▸ **WRITTEN REQUEST**: Print the listing from its top line through the line containing "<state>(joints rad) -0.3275", nothing more, and leave out the pictures.

▸ **DATA BLOCK**:
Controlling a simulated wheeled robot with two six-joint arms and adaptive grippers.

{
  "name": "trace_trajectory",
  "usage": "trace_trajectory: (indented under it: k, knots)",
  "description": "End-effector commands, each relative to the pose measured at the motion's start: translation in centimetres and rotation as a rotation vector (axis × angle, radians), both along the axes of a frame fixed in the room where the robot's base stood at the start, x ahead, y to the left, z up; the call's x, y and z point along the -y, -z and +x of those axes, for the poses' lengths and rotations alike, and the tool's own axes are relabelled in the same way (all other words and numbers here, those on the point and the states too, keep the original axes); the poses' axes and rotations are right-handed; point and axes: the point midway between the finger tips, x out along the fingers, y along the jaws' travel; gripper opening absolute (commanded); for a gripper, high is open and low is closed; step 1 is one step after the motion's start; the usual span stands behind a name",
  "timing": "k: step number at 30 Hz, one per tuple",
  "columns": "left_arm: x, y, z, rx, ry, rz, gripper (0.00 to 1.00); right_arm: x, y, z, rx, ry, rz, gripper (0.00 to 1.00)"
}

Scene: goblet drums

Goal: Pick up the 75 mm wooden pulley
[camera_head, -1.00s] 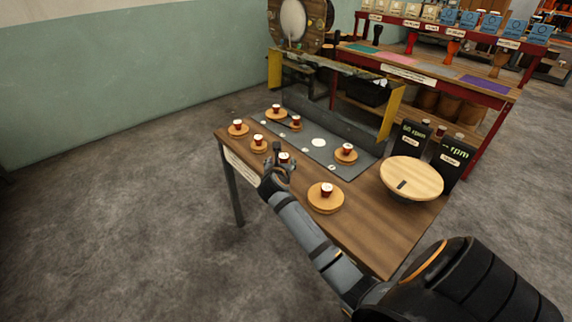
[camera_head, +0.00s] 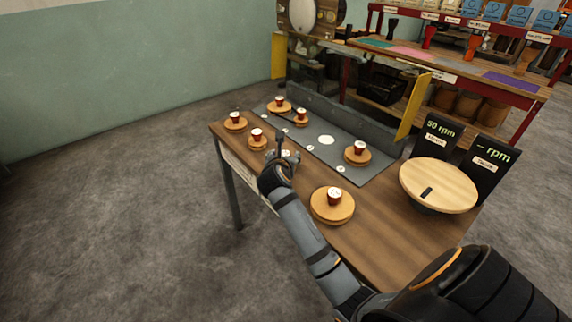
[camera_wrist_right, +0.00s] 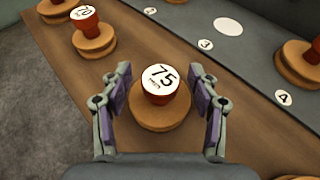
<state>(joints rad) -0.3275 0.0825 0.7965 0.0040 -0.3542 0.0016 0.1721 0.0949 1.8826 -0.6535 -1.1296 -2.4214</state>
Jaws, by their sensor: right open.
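The 75 mm wooden pulley (camera_wrist_right: 160,117) is a round wooden disc with a red knob (camera_wrist_right: 160,85) whose white top reads 75. In the right wrist view it stands on the wooden bench between the two fingers. My right gripper (camera_wrist_right: 163,98) is open, with one finger on each side of the red knob and gaps showing beside it. In the head view my right gripper (camera_head: 283,157) is over the bench's near-left part, and it hides most of this pulley. My left gripper is not in view.
A grey plate (camera_head: 345,155) with numbered white spots lies behind. A round wooden turntable (camera_head: 438,186) and rpm displays (camera_head: 442,132) are at right.

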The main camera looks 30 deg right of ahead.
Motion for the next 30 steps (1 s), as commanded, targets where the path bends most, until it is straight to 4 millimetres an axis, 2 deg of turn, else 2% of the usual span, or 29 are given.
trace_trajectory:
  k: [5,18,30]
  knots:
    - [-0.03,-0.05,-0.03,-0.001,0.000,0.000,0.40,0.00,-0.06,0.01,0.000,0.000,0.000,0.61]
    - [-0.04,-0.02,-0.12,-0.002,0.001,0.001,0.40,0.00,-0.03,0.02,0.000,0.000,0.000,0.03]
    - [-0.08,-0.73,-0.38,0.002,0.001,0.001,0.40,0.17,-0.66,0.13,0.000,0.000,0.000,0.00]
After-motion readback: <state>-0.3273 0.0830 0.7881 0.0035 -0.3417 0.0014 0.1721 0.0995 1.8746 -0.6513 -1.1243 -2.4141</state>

▸ **FULL SOLUTION**:
Controlling a simulated wheeled robot with two six-joint arms and adaptive grippers.

{
  "name": "trace_trajectory",
  "usage": "trace_trajectory: (indented under it: k, knots)",
  "description": "End-effector commands, each relative to the pose measured at the motion's start: translation in centimetres and rotation as a rotation vector (axis × angle, radians), both along the axes of a frame fixed in the room where the robot's base stood at the start, x ahead, y to the left, z up; the call's x, y and z point along the -y, -z and +x of those axes, for the poses' lengths and rotations alike, and the tool's own axes are relabelled in the same way (all other words and numbers here, those on the point and the states too, keep the original axes); the poses' axes and rotations are right-handed; point and axes: the point midway between the finger tips, x out along the fingers, y along the jaws' travel; gripper opening absolute (commanded); for a gripper, high is open and low is closed; step 1 is one step after the motion's start; the usual span stands behind a name",
  "timing": "k: step number at 30 Hz, one per tuple",
  "columns": "left_arm: x, y, z, rx, ry, rz, gripper (0.00 to 1.00); right_arm: x, y, z, rx, ry, rz, gripper (0.00 to 1.00)"
}

Scene: goblet drums

Goal: Pick up the 75 mm wooden pulley
[camera_head, -1.00s] 
[camera_head, +0.00s] 
[camera_wrist_right, +0.00s] 
<state>(joints rad) -0.3275 0.0825 0.7965 0.0040 -0.3542 0.0016 0.1721 0.0949 1.8826 -0.6535 -1.1296 -2.4214</state>

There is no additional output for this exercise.